Jamie Bacon's rights violated, judge rules
A B.C. Supreme Court judge has sided with Jamie Bacon in his fight with provincial corrections officials, saying the accused killer's rights were violated when jailhouse conversations with his lawyer were secretly recorded.
Bacon is serving time in a federal facility on a weapons conviction and is also awaiting trial on a first-degree murder charge in connection with the so-called Surrey Six slaying in October 2007. But the privacy breaches in question occurred while he was at the Surrey Pretrial Services Centre .
In a ruling that's part of a legal dispute dating back to 2009, Justice Mark McEwan ruled jail officials broke one of the cardinal laws of the justice system — solicitor-client privilege.
McEwan found they breached Bacon's Charter rights to life, liberty and security.
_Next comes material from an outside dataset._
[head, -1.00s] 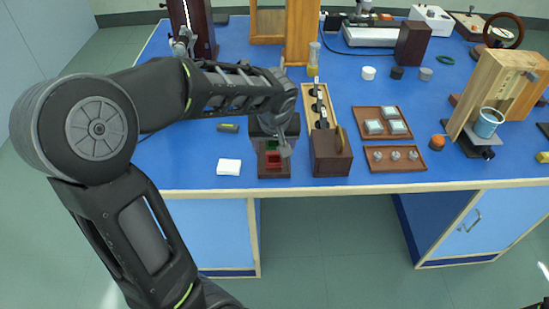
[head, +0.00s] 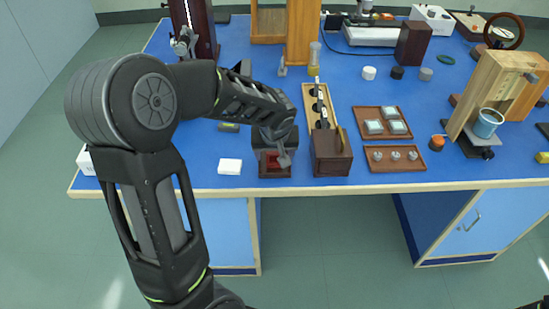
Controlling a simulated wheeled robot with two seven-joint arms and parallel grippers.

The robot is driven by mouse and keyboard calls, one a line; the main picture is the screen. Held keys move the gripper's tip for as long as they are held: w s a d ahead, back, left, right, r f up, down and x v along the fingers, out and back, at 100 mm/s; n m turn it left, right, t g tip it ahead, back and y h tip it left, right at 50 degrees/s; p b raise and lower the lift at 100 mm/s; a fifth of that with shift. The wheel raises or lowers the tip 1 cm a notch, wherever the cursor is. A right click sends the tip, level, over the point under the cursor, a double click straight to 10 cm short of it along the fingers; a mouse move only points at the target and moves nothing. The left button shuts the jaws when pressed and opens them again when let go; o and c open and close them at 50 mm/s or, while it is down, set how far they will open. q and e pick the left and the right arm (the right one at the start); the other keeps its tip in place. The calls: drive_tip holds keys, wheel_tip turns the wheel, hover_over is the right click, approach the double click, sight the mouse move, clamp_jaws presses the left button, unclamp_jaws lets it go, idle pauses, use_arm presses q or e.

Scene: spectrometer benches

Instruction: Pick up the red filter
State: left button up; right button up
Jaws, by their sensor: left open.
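The red filter (head: 271,160) sits in a small dark wooden holder (head: 275,174) near the front edge of the blue bench. My left gripper (head: 284,160) is open and points down at the holder, over the red filter's right side. The gripper partly covers the filter, and I cannot tell whether its fingers touch it. The back of the holder is hidden behind the gripper and wrist. My right gripper is not in view.
A white pad (head: 230,166) lies left of the holder. A dark wooden box (head: 332,160) stands close on its right, before a long wooden rack (head: 312,95). Two brown trays (head: 384,139) lie farther right. The bench front edge is close to the holder.

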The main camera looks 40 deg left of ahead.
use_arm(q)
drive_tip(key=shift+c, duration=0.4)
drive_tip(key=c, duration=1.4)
The judge stopped short of ordering the pretrial centre to overhaul its telephone recording system, but if Bacon returns there, he's now won the right to make calls to his lawyer on a system that can't be recorded.
McEwan ordered the recordings be handed over because there's no valid reason to keep them and also ruled that Bacon is entitled to financial compensation to be determined later.
Bacon's oldest brother Jonathan was shot to death in a gang hit in Kelowna in August 2011, and his other brother Jarrod is serving a 12-year-sentence on drug trafficking charges.